Dell (DELL) has cut its earnings estimates for the first quarter, saying the shortfall “was driven primarily by pricing decisions in the second half of the quarter.” With prices falling at a faster rate than unit sales are growing, it is tough to show any gains on the top line.
Over the course of the year, that thesis played out in large scale.
Shipments of desktops, notebooks and servers with processors from Intel and Advanced Micro Devices grew by about 10 percent worldwide in 2006, according to figures released Wednesday from research firm Gartner. During the calendar year, 239.4 million PCs left factories.For the year, revenue generated from worldwide PC sales across the industry, however, remained flat at $201.1 billion, according to the firm’s early estimate. It doesn’t appear that 2007 will bring much change. PC shipments will go up by 9.9 percent, Gartner predicts, but revenue will only climb to $201.3 billion.
“It is going to be a tough year,” said Charles Smulders, an analyst for Gartner.

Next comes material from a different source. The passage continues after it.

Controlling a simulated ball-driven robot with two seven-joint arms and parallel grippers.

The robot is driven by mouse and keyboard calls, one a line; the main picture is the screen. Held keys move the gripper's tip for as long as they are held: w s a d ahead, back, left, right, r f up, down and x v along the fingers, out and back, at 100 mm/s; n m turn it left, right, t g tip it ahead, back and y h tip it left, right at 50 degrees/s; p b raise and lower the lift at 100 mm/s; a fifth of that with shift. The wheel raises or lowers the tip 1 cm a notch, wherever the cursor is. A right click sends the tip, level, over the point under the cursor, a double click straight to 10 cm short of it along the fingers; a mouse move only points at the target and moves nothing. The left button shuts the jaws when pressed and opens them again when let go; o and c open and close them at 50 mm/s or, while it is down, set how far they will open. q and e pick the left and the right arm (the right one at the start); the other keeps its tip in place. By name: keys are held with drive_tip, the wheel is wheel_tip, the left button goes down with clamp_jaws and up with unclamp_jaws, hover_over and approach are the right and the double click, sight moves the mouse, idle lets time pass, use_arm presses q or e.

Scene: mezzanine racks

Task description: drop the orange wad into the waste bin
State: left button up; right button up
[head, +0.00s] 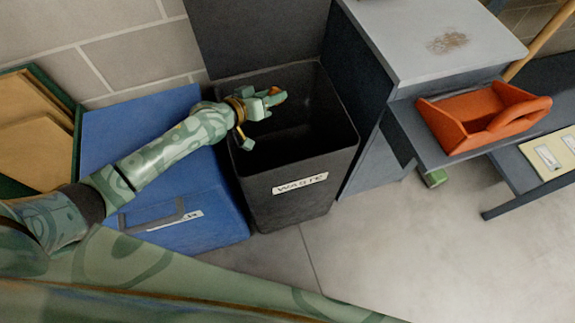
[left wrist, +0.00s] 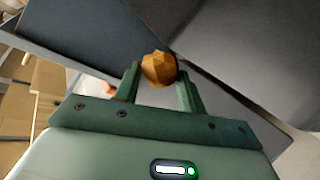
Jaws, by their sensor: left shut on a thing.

The crazy thing is, though, that 2006 wasn’t especially brutal for PC pricing. While price drops were generally in the low double digits, looking back through history it was one of the slowest paces of price declines on record.
Now the question boils down to several competing factors to see whether the price environment will continue to be merely bad, or whether it will actually get worse. First and foremost among these is whether Windows Vista will truly result in a massive hardware upgrade cycle, and whether it will begin as quickly as customer pre-orders are indicating.
Secondly is whether selling prices are already so low that demand has become completely inelastic (insensitive to price cuts.) With systems now retailing for well under $1,000 this may be the case. Furthermore, it may be the catalyst behind the power shift from DELL to Hewlett Packard. As we discussed in May 2006:
It may not be that people care less about customization but rather that the now super-low prices of PCs has turned the industry on its head in terms of efficiency. In the past, DELL’s model was more efficient because declining prices meant that having a low inventory and no retail markup carried a large enough advantage to offset the cost of shipping the PC. Now, with the PC selling for $500 rather than $1,500 the shipping costs per unit are much higher and may actually make bulk shipments to retailers more cost effective than individual shipments to buyers.
What is clear, though, is that PCs are no longer a growth industry, and if the competition continues to revolve around price, it may soon be a business in permanent decline from a revenue perspective. No wonder Apple (AAPL) took the “computer” out of its name.